GIVEN EXERCISE →
Pictures excluded, reproduce exactly the lines below from the one with "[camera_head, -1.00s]" through the one with "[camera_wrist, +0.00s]", both included.

MATERIAL →
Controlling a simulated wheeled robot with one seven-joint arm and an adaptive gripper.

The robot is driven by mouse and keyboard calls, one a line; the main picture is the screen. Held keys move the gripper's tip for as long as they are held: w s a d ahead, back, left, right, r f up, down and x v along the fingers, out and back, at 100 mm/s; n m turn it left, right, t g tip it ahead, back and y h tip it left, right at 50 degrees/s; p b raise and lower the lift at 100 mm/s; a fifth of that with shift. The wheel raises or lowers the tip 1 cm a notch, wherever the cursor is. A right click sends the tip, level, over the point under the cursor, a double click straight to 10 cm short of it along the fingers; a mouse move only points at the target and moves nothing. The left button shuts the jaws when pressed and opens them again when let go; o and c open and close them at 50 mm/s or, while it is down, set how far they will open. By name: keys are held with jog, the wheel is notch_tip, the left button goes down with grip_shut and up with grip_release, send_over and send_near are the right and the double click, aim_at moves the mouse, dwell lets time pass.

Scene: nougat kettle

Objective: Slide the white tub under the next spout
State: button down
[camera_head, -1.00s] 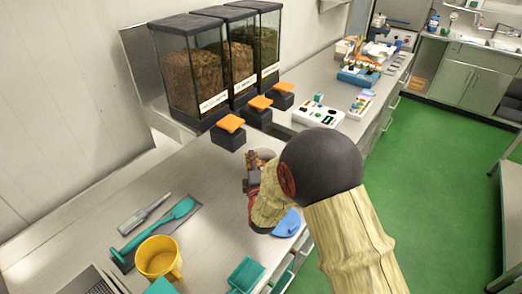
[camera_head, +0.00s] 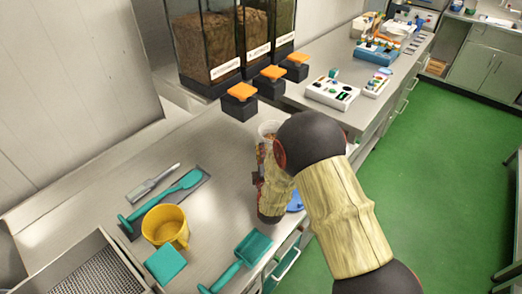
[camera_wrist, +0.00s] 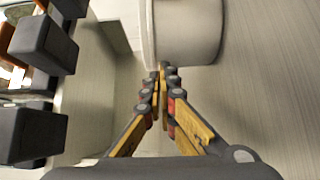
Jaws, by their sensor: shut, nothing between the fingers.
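The white tub (camera_head: 268,127) stands on the steel counter in front of the spouts, toward the room side. In the wrist view the tub (camera_wrist: 187,30) is a large pale cylinder just beyond the fingertips. My gripper (camera_wrist: 162,72) is shut and empty, its tips close to the tub's wall; I cannot tell if they touch. In the head view my gripper is mostly hidden behind my arm. Three dark spouts with orange tops, the nearest spout (camera_head: 241,97) among them, stand in a row below the bins.
Tall clear bins (camera_head: 208,47) stand behind the spouts. A yellow mug (camera_head: 165,226), a teal scoop (camera_head: 245,255), a teal spatula (camera_head: 165,200) and a wire-mesh tray (camera_head: 95,275) lie nearer. A white control box (camera_head: 332,93) is farther along.

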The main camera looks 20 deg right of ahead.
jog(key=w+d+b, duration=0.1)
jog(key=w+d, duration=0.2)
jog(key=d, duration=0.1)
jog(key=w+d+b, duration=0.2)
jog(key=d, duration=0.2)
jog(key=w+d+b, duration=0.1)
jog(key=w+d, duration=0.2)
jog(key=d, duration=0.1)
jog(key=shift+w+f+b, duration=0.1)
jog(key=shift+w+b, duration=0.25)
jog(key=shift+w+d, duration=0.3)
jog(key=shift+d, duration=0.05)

WRITTEN RESPONSE →
[camera_head, -1.00s] 
[camera_head, +0.00s] 
[camera_wrist, +0.00s] 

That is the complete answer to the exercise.